February 14-20 2009 Vol 217 No 3588

Music

Sexual feeling

by Nick Bollinger

Of Montreal are no longer the indie shoe-gazers.

With Prince busy door-knocking for the Jehovah’s Witnesses, there is surely a market gap, perhaps even a spiritual need, for the latest album by Of Montreal.

Not since Prince was at his purple peak with albums such as Dirty Mind has a pop act made sex so singularly the subject of a record, or at least done it in a way that is so startlingly original, musical and funny.

“We can do it soft-core if you want,” croons Kevin Barnes, Of Montreal’s frontman and mastermind, “but you should know that I go both ways.”

His voice is deceptively sweet and more than a little Prince-like, especially when he concludes the line with a falsetto trill, while the programmed drums and disco bass line pump athletically.

Moments later, the groove is interrupted by one of Barnes’ frequent smash cuts, and we are thrown abruptly to a piano ballad, followed by soaring psychedelic pop.

Of Montreal didn’t start out this good. When Barnes formed the group a decade ago in the southern US university town of Athens, Georgia (the birthplace of R.E.M.), they were broadly typical of indie bands of the period – guitar-based, rough-edged and self-consciously oblique. The name, which has long caused confusion, referred to a Canadian girlfriend Barnes had at the time.

Over nine albums, of which the first half-dozen or so reached only a narrow indie -audience, Barnes has worked his way towards the accomplished and individualised breakthrough of Skeletal Lamping.

The title implies shining a light on whatever might be hidden in the closet, which is more or less what Barnes does in these songs. Inhabiting a range of personas – from shy and repressed to aggressive and obnoxious – he reports on a variety of intimate encounters.

Barnes can be a hilarious tease: “Baby I’ll blow you … whatever kind of kisses you want.” He can also be edgy and provocative. Just titling a song Women’s Studies Victims seems designed to raise hackles.

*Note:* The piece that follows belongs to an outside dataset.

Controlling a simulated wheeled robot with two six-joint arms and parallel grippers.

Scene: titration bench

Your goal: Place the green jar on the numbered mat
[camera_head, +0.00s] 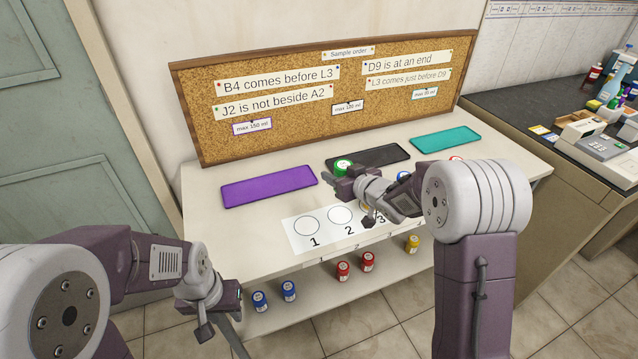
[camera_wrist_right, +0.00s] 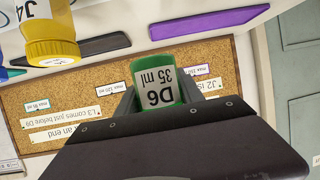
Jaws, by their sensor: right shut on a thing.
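The green jar (camera_wrist_right: 158,86), labelled D6 35 ml, is held between the fingers of my right gripper (camera_wrist_right: 158,98), which is shut on it. The numbered mat (camera_head: 296,233) is white with circles; 1 and 2 show clear and empty, 3 is partly covered by my right arm, and the part further right is hidden. My left gripper (camera_head: 222,318) hangs low at the front left, away from the jar; its fingers are unclear.
Purple (camera_head: 269,186), black (camera_head: 380,156) and teal (camera_head: 445,139) mats lie along the table (camera_head: 210,235). A corkboard (camera_head: 320,95) with notes stands behind. A yellow jar (camera_wrist_right: 52,40) labelled J4 shows in the wrist view. Several jars, blue (camera_head: 289,290), red (camera_head: 342,271) and yellow (camera_head: 412,244), stand on the lower shelf.

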Earlier albums showed a darker side of Barnes’ psyche. 2007’s Hissing Fauna, Are You the Destroyer? reflected on a period of trauma and depression. But the feeling of -Skeletal Lamping is, for the most part, celebratory; a shedding of neuroses and hang-ups rather than a study of them.

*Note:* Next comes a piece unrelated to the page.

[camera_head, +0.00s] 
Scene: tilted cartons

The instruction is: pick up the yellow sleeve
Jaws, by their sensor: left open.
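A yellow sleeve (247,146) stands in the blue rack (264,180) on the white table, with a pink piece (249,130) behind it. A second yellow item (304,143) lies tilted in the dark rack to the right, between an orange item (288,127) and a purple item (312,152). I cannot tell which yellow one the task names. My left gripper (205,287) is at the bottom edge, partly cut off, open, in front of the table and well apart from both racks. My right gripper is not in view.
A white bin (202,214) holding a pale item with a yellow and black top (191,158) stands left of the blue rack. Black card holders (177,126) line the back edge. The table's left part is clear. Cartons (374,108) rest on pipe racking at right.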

And crucially, there has been a shift in the music. Barnes has clearly been soaking up some funk, and along with the Prince parallels you can hear traces of 80s dance sounds mixed with the remnants of the indie past.

Yet any suggestion of retro is swept away by Barnes’ linear approach to song structure. Although his tunes are full of hooks, you will rarely find anything as prosaic as a chorus -following a verse. The effect is more that of a song cycle, such as Brian Wilson’s Smile.

And by all accounts, Of Montreal have developed an onstage act as eye-popping as their material. One only has to see a picture of them looking like the Village People at an Acid Test to know they have come a long way from the indie shoe-gazers of a decade ago. At a show last year in Vegas, Barnes dispensed with his clothes altogether. It will be fascinating to see the effect Of Montreal’s highly charged music has on local audiences when they play in New Zealand this month.

SKELETAL LAMPING, Of Montreal (Popfrenzy);

OF MONTREAL: February 25, Kings Arms, Auckland;
 February 26, San Francisco Bath House, Wellington.